* _WHAT NEEDS TO BE DONE_
Start at the line holding "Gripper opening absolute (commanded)", stop at the line holding "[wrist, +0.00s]", and repeat those lines exactly, both ends included; skip the pictures.

* _SUPPLIED MATERIAL_

>> Begin

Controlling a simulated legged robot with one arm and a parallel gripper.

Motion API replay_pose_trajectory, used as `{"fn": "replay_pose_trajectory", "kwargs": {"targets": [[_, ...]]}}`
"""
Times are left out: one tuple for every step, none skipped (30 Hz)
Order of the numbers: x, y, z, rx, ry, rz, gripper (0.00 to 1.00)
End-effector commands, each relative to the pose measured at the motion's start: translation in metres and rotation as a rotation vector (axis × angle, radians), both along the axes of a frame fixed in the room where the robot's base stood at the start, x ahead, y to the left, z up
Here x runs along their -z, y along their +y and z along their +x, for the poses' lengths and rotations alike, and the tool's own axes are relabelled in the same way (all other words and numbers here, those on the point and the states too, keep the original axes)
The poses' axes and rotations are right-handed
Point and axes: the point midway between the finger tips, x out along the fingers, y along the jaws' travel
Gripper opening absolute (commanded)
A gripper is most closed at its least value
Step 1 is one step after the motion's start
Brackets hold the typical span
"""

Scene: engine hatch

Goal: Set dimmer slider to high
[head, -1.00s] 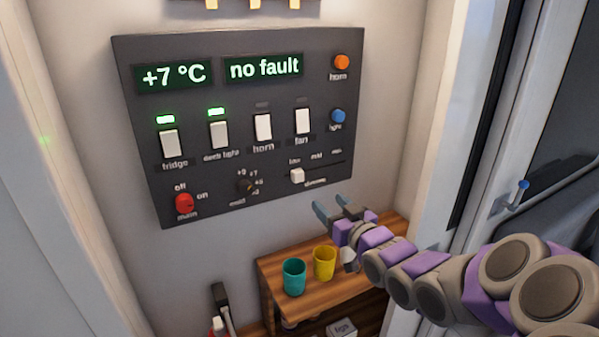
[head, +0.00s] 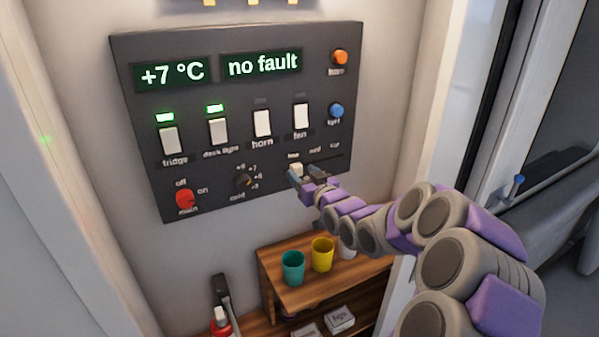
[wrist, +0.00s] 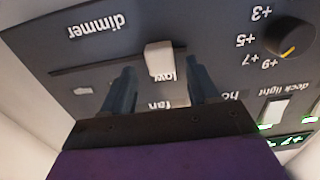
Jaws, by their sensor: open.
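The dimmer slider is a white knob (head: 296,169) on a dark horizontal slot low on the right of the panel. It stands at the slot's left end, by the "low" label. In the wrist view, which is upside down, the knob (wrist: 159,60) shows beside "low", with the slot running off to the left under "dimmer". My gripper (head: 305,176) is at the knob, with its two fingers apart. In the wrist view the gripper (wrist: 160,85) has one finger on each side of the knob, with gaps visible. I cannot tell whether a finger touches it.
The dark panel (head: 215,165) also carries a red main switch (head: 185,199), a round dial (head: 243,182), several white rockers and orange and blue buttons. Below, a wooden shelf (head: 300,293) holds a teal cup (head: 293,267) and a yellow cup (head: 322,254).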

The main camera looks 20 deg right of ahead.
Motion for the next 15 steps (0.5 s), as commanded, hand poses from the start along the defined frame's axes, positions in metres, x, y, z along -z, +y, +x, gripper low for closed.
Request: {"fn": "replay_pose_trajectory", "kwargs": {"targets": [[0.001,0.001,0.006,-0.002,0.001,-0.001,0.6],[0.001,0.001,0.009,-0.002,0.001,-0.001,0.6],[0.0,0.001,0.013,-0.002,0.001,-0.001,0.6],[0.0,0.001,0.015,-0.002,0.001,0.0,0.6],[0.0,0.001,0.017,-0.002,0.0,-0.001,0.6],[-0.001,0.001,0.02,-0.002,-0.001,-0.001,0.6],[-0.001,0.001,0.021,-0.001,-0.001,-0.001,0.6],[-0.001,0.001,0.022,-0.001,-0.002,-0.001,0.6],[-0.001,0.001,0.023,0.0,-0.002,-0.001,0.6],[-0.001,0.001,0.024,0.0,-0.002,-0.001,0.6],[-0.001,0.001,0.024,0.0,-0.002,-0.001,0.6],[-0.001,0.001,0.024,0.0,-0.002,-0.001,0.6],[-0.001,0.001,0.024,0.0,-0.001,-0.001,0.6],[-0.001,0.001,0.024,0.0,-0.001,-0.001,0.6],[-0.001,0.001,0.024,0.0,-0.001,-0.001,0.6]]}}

>> End

* _ANSWER TO THE PROBLEM_
Gripper opening absolute (commanded)
A gripper is most closed at its least value
Step 1 is one step after the motion's start
Brackets hold the typical span
"""

Scene: engine hatch

Goal: Set dimmer slider to high
[head, -1.00s] 
[head, +0.00s] 
[wrist, +0.00s] 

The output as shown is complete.